Historian Richard Hofstadter famously complained that the Emancipation Proclamation had “all the moral grandeur of a bill of lading,” but its legalistic tone reflected the circumstances that made it possible in the first place.
Although Lincoln personally opposed human enslavement, he did not believe the federal government had the power to end it in the states. His goal, and that of the fledgling Republican Party he led, was only to keep it from spreading into the western territories where, they thought, enslaved labor would enable wealthy enslavers to dominate the region quickly, limiting opportunities for poorer white men.
When the war broke out in 1861, the newly elected Lincoln urged southern leaders to reconsider leaving the Union, reassuring them that “I have no purpose, directly or indirectly, to interfere with the institution of slavery in the States where it exists. I believe I have no lawful right to do so, and I have no inclination to do so.” When Confederates fired on Fort Sumter, the federal fort at the mouth of Charleston Harbor, Lincoln called not for a war on slavery, but for “all loyal citizens to favor, facilitate, and aid [an] effort to maintain the honor, the integrity, and the existence of our National Union.”
From the earliest days of the war, though, Black Americans recognized that the war must address enslavement. Immediately, they began to escape across Union military lines. At first, hoping to appease border state residents, Union officers returned these people to their enslavers. But by the end of May, as it became clear that enslaved people were being pressed into service for the Confederate military, Union officers refused to return them and instead hoped that welcoming them to the Union lines would make them want to work for the U.S.
In August 1861, shortly after the First Battle of Bull Run left the Union army battered and bleeding, Congress passed a law forfeiting the right of any enslaver to a person whom he had consented to be used “in aid of this rebellion, in digging ditches or intrenchments, or in any other way.” When northern Democrats charged that Republicans were subverting the Constitution and planning to emancipate all southern enslaved people, Republicans agreed that Congress had no right to “interfere with slavery in any slaveholding state,” but stood firmly on the war powers the Constitution assigned to Congress to enable it to pass laws that would help the war effort.
As Confederate armies racked up victories, Republicans increasingly emphasized the importance of Black workers to the South’s war effort. “[I]t has long been the boast of the South…that its whole white population could be made available for the war, for the reason that all its industries were carried on by the slaves,” the New York Times wrote. Northerners who before the war had complained that Black workers were inefficient found themselves reconsidering. The Chicago Tribune thought Black workers were so productive that “[F]our millions of slaves off-set at least eight millions of Northern whites.”
At the same time, Republicans came to see Black workers as crucially important in the North as well, as they worked in military camps and, later, in cotton fields in areas captured by the U.S. military. While Democrats continued to harp on what they saw as Black people’s inability to support themselves, Republicans countered that “No better class of laborers could be found…in all the population of the United States.”
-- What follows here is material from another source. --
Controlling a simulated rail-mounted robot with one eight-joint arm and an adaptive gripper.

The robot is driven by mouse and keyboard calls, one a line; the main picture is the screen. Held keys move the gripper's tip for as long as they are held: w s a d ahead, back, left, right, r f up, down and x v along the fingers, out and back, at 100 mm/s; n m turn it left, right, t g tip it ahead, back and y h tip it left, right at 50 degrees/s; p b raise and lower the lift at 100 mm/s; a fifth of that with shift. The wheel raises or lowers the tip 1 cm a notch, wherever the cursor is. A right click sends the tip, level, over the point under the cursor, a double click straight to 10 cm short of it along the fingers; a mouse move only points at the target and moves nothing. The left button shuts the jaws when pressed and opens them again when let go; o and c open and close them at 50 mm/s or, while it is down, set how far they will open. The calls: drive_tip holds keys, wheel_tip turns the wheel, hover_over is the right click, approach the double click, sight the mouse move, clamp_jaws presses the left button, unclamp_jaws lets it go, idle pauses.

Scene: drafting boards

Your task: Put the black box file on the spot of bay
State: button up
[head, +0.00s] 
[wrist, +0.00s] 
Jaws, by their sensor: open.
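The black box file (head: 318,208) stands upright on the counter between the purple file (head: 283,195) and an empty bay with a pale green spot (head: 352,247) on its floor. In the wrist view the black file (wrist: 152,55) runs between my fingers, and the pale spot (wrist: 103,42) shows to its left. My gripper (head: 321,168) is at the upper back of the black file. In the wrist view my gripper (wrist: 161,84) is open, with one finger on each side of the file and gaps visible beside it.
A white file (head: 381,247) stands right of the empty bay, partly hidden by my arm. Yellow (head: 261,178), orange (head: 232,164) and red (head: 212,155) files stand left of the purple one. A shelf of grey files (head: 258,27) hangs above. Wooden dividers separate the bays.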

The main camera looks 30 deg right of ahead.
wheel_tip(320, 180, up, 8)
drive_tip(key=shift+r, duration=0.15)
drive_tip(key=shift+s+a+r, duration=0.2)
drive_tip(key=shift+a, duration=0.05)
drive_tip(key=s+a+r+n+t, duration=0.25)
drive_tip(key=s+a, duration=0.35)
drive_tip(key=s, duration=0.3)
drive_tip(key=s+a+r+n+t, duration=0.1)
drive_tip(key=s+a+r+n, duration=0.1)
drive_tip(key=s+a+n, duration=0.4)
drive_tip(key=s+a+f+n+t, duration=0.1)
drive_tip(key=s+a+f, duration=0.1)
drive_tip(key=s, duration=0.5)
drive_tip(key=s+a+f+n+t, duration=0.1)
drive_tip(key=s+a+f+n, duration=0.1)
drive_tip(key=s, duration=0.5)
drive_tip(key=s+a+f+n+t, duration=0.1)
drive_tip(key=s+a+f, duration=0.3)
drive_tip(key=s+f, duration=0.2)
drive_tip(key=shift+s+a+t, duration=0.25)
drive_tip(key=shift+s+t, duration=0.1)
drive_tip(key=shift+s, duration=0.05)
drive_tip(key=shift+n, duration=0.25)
By July 1862, as Union armies continued to falter, Lincoln decided to issue a document that would free enslaved southerners who remained in areas controlled by the Confederacy. His secretary of state, William Henry Seward, urged him to wait until after a Union victory to make the announcement so it would not look as if it were prompted by desperation.
When U.S. troops halted the advance of Confederate troops into Maryland at the September 17 Battle of Antietam, Lincoln thought it was time. On Monday, September 22, he issued the Preliminary Emancipation Proclamation under the war power of the executive, stating that in 100 days, on January 1, 1863, enslaved persons held in territories still controlled by the Confederacy would be free. He said to a visiting judge: “It is my last trump card…. If that don’t do, we must give up.”
The plan did not sit well with Lincoln’s political opponents, though. In the 1862 midterm election, held a little over a month after the Preliminary Emancipation Proclamation, Lincoln and the Republicans got shellacked. They lost more than 25 seats in the House of Representatives and lost control of Ohio, Illinois, and Indiana. Democrats did not win control of Wisconsin and Michigan, but they made impressive gains. Voters were undoubtedly unhappy with the lackluster prosecution of the war and concerned about its mounting costs, but Democrats were not wrong to claim their victory was a repudiation of emancipation.
Lincoln responded by offering to give Democrats what they had asked for. In his message to Congress on December 1, 1862, he called for it to consider amendments to the Constitution that would put off emancipation until January 1, 1900, and pay enslavers for those enslaved people who became free. The ball was in Congress’s court if congressmen wanted to play.
But they really didn’t want to. Northerners recoiled from the plan. One newspaper correspondent noted that compensated emancipation would almost certainly cost more than a billion dollars, and while he seemed willing to stomach that financial hit, others were not. Another correspondent to the New York Times said that enslavers, who were at that very moment attacking the U.S. government, were already making up lists of the value of the people enslaved on their lands to get their U.S. government payouts.
On December 31, 1862, newspapers received word that the president would issue the Emancipation Proclamation he had promised. Black congregations gathered that afternoon and into the night in their churches to pray for the end of enslavement and the realization of the principle of human equality, promised in the Declaration of Independence.
And the following day, after the traditional White House New Year’s Day reception, Lincoln kept his word. Because his justification for the Emancipation Proclamation was to weaken the war effort, the areas affected by the proclamation had to be those still held by the Confederacy, but the larger meaning of the document was clear: the U.S. would no longer defend the racial enslavement that had been part of its birth. Lincoln welcomed Black men into the service of the U.S. Army—traditionally a route to citizenship—and urged Black Americans to “labor faithfully for reasonable wages.”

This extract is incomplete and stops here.